Data from robot episodes:
....................
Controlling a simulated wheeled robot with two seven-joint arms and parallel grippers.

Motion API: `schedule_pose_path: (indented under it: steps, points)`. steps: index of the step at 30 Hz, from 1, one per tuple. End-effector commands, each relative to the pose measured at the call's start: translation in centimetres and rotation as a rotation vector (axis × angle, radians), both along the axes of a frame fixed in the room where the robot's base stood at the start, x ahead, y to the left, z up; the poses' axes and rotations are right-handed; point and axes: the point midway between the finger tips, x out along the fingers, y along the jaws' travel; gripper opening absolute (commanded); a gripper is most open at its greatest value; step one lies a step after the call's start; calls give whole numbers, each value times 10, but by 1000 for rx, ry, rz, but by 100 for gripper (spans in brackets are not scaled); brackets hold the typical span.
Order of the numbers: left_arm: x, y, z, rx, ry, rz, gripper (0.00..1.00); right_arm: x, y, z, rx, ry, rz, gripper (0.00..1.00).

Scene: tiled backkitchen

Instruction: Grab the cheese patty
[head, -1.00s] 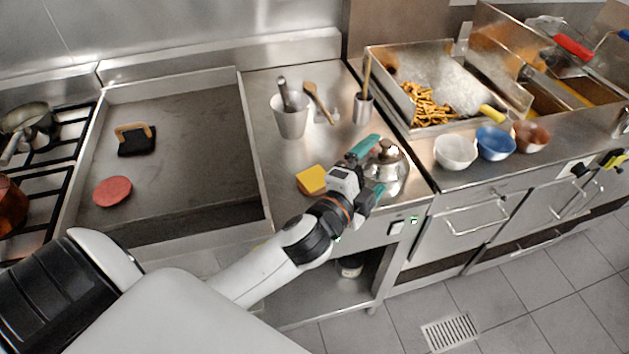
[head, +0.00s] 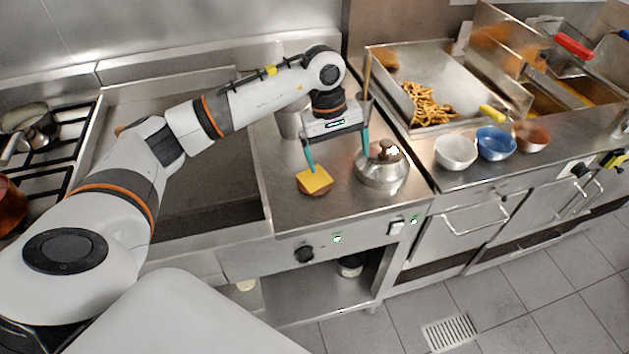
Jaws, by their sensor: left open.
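The cheese patty (head: 315,181), a brown patty with a yellow cheese slice on top, lies on the steel counter (head: 295,212) right of the griddle. My left gripper (head: 338,165) points down, its two teal fingers spread wide and nothing between them. Its left fingertip is just above and behind the patty's cheese; I cannot tell whether it touches. Its right finger is close to the silver kettle-like dome (head: 381,167). My right gripper is not in view.
My left arm crosses over the griddle (head: 190,215) and hides much of it. A metal cup (head: 290,122) stands behind the gripper. White (head: 455,153), blue (head: 496,144) and brown (head: 531,137) bowls stand to the right, before the fries bin (head: 405,72). The counter front is clear.

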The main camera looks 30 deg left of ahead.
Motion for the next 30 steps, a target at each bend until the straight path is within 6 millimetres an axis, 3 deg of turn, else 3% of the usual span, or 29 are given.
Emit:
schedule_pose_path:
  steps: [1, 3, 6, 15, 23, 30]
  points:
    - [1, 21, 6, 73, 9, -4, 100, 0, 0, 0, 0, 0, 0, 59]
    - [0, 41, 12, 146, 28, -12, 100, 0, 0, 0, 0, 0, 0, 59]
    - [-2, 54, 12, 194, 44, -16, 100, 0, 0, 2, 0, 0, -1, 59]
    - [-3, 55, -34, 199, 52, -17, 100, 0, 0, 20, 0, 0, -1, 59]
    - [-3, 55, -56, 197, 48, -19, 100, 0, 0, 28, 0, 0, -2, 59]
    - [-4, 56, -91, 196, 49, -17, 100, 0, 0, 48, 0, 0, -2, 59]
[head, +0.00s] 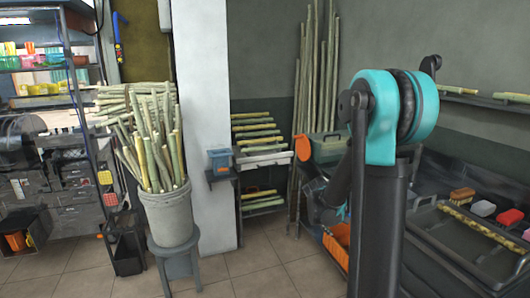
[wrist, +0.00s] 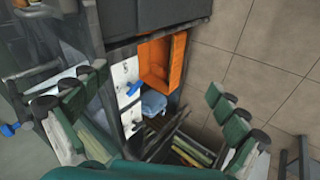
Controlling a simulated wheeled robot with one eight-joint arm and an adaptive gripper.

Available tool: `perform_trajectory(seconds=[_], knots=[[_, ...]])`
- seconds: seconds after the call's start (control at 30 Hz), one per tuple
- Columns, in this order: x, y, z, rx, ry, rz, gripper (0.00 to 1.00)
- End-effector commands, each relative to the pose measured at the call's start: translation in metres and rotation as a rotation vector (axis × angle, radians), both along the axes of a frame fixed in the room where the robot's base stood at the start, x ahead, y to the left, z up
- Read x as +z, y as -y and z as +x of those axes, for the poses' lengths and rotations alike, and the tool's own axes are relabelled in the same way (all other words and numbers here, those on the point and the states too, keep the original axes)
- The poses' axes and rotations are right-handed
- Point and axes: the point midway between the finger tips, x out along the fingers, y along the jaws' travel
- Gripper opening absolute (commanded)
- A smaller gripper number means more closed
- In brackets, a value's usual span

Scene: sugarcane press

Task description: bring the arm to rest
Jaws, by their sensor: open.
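My arm stands up in the right half of the head view, with a teal and black joint at its top. My gripper is not clearly seen in the head view, where my own arm covers part of that area. In the wrist view my gripper (wrist: 165,115) is open. Its green and grey fingers are spread wide at the left and right, with nothing between them. Beyond the fingers are an orange bin and a tiled floor.
An orange bin (wrist: 158,62) is below the gripper. A bucket of cane (head: 167,215) stands on a stool at left. A dark bench (head: 440,250) with a cane piece and sponges is at right. Tall canes (head: 313,100) lean in the corner. Floor tiles (head: 255,268) are open in the middle.

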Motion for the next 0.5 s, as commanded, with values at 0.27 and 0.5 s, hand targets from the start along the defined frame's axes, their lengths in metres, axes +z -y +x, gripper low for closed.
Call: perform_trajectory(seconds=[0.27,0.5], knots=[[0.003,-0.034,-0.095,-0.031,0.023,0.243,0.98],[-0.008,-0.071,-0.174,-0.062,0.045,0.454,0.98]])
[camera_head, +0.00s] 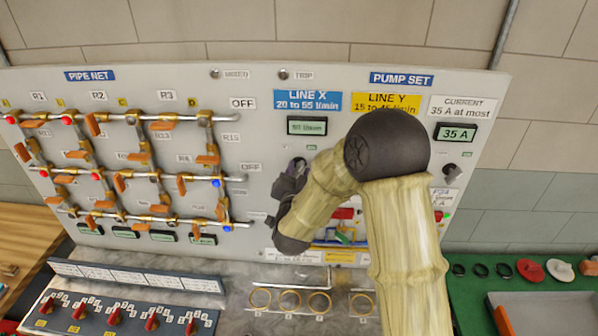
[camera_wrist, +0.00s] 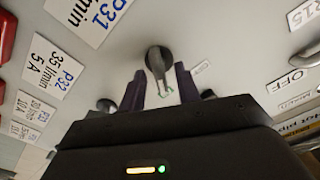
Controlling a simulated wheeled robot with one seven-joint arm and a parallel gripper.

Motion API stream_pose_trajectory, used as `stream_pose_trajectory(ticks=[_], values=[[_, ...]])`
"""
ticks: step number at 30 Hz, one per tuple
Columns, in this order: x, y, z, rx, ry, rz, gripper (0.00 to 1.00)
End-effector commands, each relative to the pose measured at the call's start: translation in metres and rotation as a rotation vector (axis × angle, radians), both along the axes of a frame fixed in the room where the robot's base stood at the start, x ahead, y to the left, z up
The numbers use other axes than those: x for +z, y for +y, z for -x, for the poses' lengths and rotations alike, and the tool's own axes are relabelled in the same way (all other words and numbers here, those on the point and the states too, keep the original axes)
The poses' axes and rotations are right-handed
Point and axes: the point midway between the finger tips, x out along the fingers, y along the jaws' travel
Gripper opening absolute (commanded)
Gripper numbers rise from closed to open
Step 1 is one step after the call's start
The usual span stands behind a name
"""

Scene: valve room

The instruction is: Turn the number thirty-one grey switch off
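In the wrist view, a dark grey round switch (camera_wrist: 158,57) with a short lever sits on the pale panel, beside the white P31 label (camera_wrist: 98,14). My gripper (camera_wrist: 160,88) has two purple fingers, one on each side of the switch's lever, with gaps visible, so it looks open. Whether either finger touches the switch cannot be told. In the head view, my gripper (camera_head: 289,188) is close to the panel under the LINE X sign (camera_head: 307,100). The switch is hidden there behind my gripper and arm.
The P32 label (camera_wrist: 58,68) and a grey knob (camera_wrist: 106,105) are nearby. A pipe net with orange-handled valves (camera_head: 125,183) covers the panel's left. A console with red switches (camera_head: 115,315) and a row of brass rings (camera_head: 290,299) are below. My arm hides the panel's middle right.

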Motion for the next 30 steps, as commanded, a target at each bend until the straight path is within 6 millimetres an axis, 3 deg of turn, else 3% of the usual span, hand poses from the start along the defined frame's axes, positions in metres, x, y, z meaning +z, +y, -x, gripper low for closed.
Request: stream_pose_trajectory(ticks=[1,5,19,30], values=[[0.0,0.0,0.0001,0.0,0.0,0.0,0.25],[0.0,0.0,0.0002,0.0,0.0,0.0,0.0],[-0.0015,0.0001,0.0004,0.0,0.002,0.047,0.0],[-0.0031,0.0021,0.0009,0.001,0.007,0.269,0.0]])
....................
**Objective:**
Provide only the number of lines in the entries that hold the word "this".

**Finished task:**
2